▶ **Task details**: Quote all of the data that follows exactly as written, skipping the images.

▶ **Recorded data**:
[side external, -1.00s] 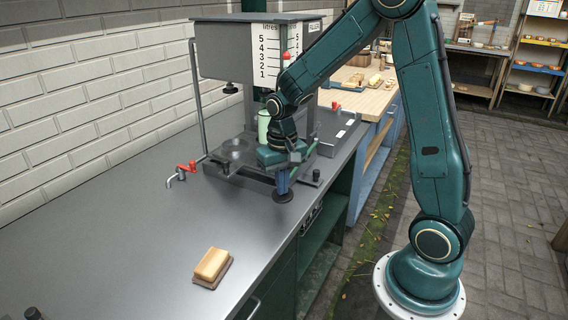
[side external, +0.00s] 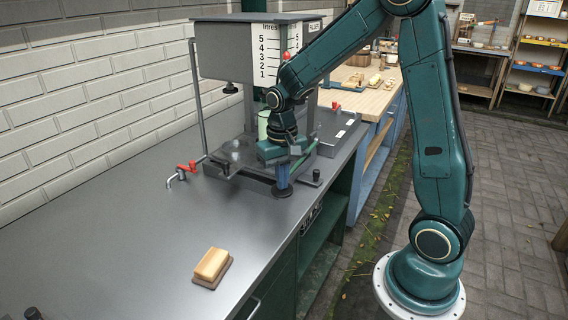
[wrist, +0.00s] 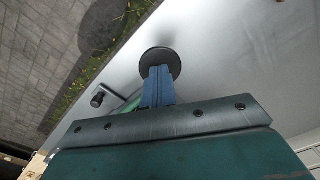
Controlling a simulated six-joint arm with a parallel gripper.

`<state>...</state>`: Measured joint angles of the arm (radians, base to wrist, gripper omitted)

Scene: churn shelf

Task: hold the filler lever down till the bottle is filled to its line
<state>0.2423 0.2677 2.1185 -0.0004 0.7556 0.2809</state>
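The filler is a grey tank (side external: 222,55) with a litre scale (side external: 267,60) above a low dark base (side external: 236,158) on the counter. A pale green bottle (side external: 262,124) stands under it, partly hidden by my wrist; its line and fill level cannot be made out. A green bar (side external: 304,158), apparently the lever, runs beside my gripper (side external: 283,184). In the wrist view my gripper's blue fingers (wrist: 158,84) lie together, their tips at a dark round disc (wrist: 160,62). Whether the disc belongs to the lever is unclear. A bit of green bar (wrist: 132,104) shows beside the fingers.
A red-handled tap (side external: 187,167) is left of the base. A black knob (side external: 316,175) stands right of my gripper. The counter between is clear.

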▶ **Answer for the task**:
[side external, -1.00s] 
[side external, +0.00s] 
[wrist, +0.00s] 
Controlling a simulated six-joint arm with a parallel gripper.

`<state>...</state>`: Measured joint angles of the arm (radians, base to wrist, gripper omitted)

Scene: churn shelf

Task: hold the filler lever down till the bottle is filled to its line
<state>0.2423 0.2677 2.1185 -0.0004 0.7556 0.2809</state>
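The filler is a grey tank (side external: 222,55) with a litre scale (side external: 267,60) above a low dark base (side external: 236,158) on the counter. A pale green bottle (side external: 262,124) stands under it, partly hidden by my wrist; its line and fill level cannot be made out. A green bar (side external: 304,158), apparently the lever, runs beside my gripper (side external: 283,184). In the wrist view my gripper's blue fingers (wrist: 158,84) lie together, their tips at a dark round disc (wrist: 160,62). Whether the disc belongs to the lever is unclear. A bit of green bar (wrist: 132,104) shows beside the fingers.
A red-handled tap (side external: 187,167) is left of the base. A black knob (side external: 316,175) stands right of my gripper. The counter between is clear.

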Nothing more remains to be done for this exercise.